Editor’s Note: Briant Sikorski from Stratos Wealth Partners in Cary contributed this article.
Cary, NC – Your credit score is a rating that lenders can use to gauge how likely you may be to repay debts on time. A typical credit score will range between 300 points and 850 points. Generally speaking, higher scores are presumed to represent lower risks – the more attractive your score might be to a lender, the better the deals you may be offered. In other words, you can improve your position in the borrowing process by taking steps to boost your score.
Factors That Determine Your Credit Score
Credit scores are compiled by the three major credit reporting agencies – Equifax, Experian and TransUnion – based on information provided by creditors.
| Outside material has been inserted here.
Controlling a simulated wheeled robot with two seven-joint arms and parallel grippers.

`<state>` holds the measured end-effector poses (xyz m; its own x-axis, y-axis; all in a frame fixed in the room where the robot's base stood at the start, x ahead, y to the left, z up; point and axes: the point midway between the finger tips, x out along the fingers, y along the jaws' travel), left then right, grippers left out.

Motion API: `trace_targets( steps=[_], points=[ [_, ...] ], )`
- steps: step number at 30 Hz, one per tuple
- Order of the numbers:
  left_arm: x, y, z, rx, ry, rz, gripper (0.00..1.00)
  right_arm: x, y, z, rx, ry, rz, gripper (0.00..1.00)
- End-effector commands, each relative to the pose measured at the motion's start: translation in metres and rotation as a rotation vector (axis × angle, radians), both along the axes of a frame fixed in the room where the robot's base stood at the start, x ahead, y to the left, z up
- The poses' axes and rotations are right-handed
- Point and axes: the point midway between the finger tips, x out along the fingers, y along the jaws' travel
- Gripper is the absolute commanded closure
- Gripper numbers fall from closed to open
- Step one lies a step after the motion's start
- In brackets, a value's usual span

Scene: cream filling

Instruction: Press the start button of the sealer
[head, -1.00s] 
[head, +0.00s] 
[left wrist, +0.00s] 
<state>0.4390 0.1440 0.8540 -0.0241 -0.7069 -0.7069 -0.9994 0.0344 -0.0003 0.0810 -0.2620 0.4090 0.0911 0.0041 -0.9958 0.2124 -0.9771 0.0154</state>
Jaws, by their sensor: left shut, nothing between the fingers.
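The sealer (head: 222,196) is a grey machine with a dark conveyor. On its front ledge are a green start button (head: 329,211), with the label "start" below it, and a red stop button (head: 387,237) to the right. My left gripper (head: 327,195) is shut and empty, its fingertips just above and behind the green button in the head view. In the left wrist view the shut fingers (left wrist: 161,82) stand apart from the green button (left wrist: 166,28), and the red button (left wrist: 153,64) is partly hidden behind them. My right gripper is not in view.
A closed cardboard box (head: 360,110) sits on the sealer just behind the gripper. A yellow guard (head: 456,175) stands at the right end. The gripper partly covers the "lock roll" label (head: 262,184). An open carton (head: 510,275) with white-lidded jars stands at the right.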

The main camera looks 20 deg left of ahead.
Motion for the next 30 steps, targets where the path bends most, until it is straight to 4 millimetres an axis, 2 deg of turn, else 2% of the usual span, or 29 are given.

They generate scores using a proprietary formula that assigns weightings to the five main factors illustrated below:
- Your payment history, which is whether you have missed or been late with any credit payments (the fewer late or missed payments, the better)
- Your utilization ratio, which is the amount you owe creditors compared with the amount of credit that is available to you (the lower the utilization, the better)
- The length of your credit history (how long various accounts have been open)
- The types of credit you use (the more diversified your credit resume is – among car loans, mortgages, credit cards, etc. – the better)
- The amount of new credit on your record
As you can see in this chart, the most important factors in your score are generally the amounts you owe and the rate at which you repay your loans.